Posted to issues@spark.apache.org by "Tamilselvan Veeramani (JIRA)" <ji...@apache.org> on 2018/04/26 19:58:00 UTC

[jira] [Created] (SPARK-24106) Spark Structure Streaming with RF model taking long time in processing probability for each mini batch

Tamilselvan Veeramani created SPARK-24106:
---------------------------------------------

             Summary: Spark Structure Streaming with RF model taking long time in processing probability for each mini batch
                 Key: SPARK-24106
                 URL: https://issues.apache.org/jira/browse/SPARK-24106
             Project: Spark
          Issue Type: Bug
          Components: MLlib
    Affects Versions: 2.3.0, 2.2.1, 2.2.0
         Environment: Spark yarn / Standalone cluster
2 master nodes - 32 cores - 124 GB
9 worker nodes - 32 cores - 124 GB
Kafka input and output topic with 6 partition
            Reporter: Tamilselvan Veeramani
             Fix For: 2.4.0, 2.3.0


RandomForestClassificationModel broadcasted to executors for every mini batch in spark streaming while try to find probability

RF model size 45MB
spark kafka streaming job jar size 8 MB (including kafka dependency’s)

following log show model broad cast to executors for every mini batch when we call rf_model.transform(dataset).select("probability").
due to which task deserialization time also increases comes to 6 to 7 second for 45MB of rf model, although processing time is just 400 to 600 ms for mini batch

18/04/15 03:21:23 INFO KafkaSource: GetBatch generating RDD of offset range: KafkaSourceRDDOffsetRange(Kafka_input_topic-0,242,242,Some(executor_xx.xxx.xx.110_2)), KafkaSourceRDDOffsetRange(Kafka_input_topic-1,239,239,Some(executor_xx.xxx.xx.107_0)), KafkaSourceRDDOffsetRange(Kafka_input_topic-2,241,241,Some(executor_xx.xxx.xx.102_3)), KafkaSourceRDDOffsetRange(Kafka_input_topic-3,238,239,Some(executor_xx.xxx.xx.138_4)), KafkaSourceRDDOffsetRange(Kafka_input_topic-4,240,240,Some(executor_xx.xxx.xx.137_1)), KafkaSourceRDDOffsetRange(Kafka_input_topic-5,242,242,Some(executor_xx.xxx.xx.111_5)) 18/04/15 03:21:24 INFO SparkContext: Starting job: start at App.java:106
18/04/15 03:21:31 INFO BlockManagerInfo: Added broadcast_92_piece0 in memory on xx.xxx.xx.137:44682 (size: 62.6 MB, free: 1942.0 MB)

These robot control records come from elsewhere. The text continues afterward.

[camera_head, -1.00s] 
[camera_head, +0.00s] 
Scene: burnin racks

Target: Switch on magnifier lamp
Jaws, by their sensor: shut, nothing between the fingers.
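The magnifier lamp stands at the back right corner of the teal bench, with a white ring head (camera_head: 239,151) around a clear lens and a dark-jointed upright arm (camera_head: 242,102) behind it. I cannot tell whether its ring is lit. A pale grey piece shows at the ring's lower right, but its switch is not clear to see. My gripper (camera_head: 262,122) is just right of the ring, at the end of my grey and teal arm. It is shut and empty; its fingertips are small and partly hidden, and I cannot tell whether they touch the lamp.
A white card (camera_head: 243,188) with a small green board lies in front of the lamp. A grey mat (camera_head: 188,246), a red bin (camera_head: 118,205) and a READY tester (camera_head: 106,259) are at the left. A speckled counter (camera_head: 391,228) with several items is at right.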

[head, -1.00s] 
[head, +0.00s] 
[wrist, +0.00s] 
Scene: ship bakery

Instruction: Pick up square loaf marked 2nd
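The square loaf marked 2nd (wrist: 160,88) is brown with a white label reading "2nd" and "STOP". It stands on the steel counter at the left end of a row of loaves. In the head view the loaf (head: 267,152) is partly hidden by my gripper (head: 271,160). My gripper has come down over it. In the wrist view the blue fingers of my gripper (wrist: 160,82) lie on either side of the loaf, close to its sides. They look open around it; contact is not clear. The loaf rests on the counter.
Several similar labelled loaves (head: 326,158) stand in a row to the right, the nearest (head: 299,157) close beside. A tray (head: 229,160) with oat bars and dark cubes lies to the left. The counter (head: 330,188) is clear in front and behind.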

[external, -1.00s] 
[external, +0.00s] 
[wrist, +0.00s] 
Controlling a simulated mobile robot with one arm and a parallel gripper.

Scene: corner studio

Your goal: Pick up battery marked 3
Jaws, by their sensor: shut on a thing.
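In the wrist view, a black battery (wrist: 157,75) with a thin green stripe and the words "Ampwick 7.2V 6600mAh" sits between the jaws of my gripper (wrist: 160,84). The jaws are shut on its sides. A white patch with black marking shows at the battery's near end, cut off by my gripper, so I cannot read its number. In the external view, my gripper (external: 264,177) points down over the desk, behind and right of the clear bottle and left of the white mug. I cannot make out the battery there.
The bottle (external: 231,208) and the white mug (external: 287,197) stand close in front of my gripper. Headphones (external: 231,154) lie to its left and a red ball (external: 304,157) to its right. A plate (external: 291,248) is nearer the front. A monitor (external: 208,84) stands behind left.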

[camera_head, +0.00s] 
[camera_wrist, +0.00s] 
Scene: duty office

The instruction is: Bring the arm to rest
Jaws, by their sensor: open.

After 2 to 3 weeks of struggle, I found a potentially solution which will help many people who is looking to use RF model for “probability” in real time streaming context
Since RandomForestClassificationModel class of transformImpl method implements only “prediction” in current version of spark. Which can be leveraged to implement “probability” also in RandomForestClassificationModel class of transformImpl method.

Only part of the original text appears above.